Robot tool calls

···

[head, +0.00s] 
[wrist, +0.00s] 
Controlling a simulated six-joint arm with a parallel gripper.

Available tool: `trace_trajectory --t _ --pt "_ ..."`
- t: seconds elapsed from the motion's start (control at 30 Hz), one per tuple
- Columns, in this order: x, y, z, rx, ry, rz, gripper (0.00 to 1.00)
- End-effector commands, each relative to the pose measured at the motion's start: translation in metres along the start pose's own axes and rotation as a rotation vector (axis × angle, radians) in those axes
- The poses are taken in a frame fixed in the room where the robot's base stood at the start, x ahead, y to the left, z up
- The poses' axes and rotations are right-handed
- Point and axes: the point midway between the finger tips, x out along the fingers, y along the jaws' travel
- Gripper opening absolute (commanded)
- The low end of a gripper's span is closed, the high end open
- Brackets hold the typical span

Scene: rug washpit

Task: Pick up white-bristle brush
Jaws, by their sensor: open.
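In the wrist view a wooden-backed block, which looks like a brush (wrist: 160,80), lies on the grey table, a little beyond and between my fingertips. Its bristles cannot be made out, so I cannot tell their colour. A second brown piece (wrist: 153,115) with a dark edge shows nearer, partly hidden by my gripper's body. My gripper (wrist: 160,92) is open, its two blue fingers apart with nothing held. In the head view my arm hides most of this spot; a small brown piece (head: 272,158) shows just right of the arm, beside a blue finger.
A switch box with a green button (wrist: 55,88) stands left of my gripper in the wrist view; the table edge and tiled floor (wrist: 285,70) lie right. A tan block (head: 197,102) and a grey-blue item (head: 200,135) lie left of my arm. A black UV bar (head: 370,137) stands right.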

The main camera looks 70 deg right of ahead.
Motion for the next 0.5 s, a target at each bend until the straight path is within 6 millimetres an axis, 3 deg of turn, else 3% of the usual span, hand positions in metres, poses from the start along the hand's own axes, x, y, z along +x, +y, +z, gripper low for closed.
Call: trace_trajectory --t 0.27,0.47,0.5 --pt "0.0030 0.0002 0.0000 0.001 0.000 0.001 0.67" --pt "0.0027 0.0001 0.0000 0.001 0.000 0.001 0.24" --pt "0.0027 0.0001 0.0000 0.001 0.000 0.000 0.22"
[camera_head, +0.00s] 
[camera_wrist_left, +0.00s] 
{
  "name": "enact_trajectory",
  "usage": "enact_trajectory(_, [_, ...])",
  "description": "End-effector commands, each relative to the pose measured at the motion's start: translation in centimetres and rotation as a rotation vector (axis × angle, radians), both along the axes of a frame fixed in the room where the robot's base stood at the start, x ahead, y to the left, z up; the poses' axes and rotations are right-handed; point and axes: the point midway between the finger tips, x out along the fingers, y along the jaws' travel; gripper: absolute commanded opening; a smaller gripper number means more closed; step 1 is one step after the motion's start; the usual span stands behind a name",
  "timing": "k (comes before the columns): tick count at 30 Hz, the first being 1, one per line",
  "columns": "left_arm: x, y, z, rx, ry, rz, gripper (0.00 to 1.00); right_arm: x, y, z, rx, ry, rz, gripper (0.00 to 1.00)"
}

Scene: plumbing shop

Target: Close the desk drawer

···

WHAT YOU NEED TO DO:
Repeat the material in full, exactly as it stands.

WRITTEN RESPONSE:
[head, +0.00s] 
[wrist, +0.00s] 
Controlling a simulated six-joint arm with a parallel gripper.

Available tool: `trace_trajectory --t _ --pt "_ ..."`
- t: seconds elapsed from the motion's start (control at 30 Hz), one per tuple
- Columns, in this order: x, y, z, rx, ry, rz, gripper (0.00 to 1.00)
- End-effector commands, each relative to the pose measured at the motion's start: translation in metres along the start pose's own axes and rotation as a rotation vector (axis × angle, radians) in those axes
- The poses are taken in a frame fixed in the room where the robot's base stood at the start, x ahead, y to the left, z up
- The poses' axes and rotations are right-handed
- Point and axes: the point midway between the finger tips, x out along the fingers, y along the jaws' travel
- Gripper opening absolute (commanded)
- The low end of a gripper's span is closed, the high end open
- Brackets hold the typical span

Scene: rug washpit

Task: Pick up white-bristle brush
Jaws, by their sensor: open.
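In the wrist view a wooden-backed block, which looks like a brush (wrist: 160,80), lies on the grey table, a little beyond and between my fingertips. Its bristles cannot be made out, so I cannot tell their colour. A second brown piece (wrist: 153,115) with a dark edge shows nearer, partly hidden by my gripper's body. My gripper (wrist: 160,92) is open, its two blue fingers apart with nothing held. In the head view my arm hides most of this spot; a small brown piece (head: 272,158) shows just right of the arm, beside a blue finger.
A switch box with a green button (wrist: 55,88) stands left of my gripper in the wrist view; the table edge and tiled floor (wrist: 285,70) lie right. A tan block (head: 197,102) and a grey-blue item (head: 200,135) lie left of my arm. A black UV bar (head: 370,137) stands right.

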The main camera looks 70 deg right of ahead.
Motion for the next 0.5 s, a target at each bend until the straight path is within 6 millimetres an axis, 3 deg of turn, else 3% of the usual span, hand positions in metres, poses from the start along the hand's own axes, x, y, z along +x, +y, +z, gripper low for closed.
Call: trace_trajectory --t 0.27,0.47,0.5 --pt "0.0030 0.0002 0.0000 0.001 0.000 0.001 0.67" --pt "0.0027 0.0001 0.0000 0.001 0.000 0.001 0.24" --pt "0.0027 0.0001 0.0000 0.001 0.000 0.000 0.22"
[camera_head, +0.00s] 
[camera_wrist_left, +0.00s] 
{
  "name": "enact_trajectory",
  "usage": "enact_trajectory(_, [_, ...])",
  "description": "End-effector commands, each relative to the pose measured at the motion's start: translation in centimetres and rotation as a rotation vector (axis × angle, radians), both along the axes of a frame fixed in the room where the robot's base stood at the start, x ahead, y to the left, z up; the poses' axes and rotations are right-handed; point and axes: the point midway between the finger tips, x out along the fingers, y along the jaws' travel; gripper: absolute commanded opening; a smaller gripper number means more closed; step 1 is one step after the motion's start; the usual span stands behind a name",
  "timing": "k (comes before the columns): tick count at 30 Hz, the first being 1, one per line",
  "columns": "left_arm: x, y, z, rx, ry, rz, gripper (0.00 to 1.00); right_arm: x, y, z, rx, ry, rz, gripper (0.00 to 1.00)"
}

Scene: plumbing shop

Target: Close the desk drawer

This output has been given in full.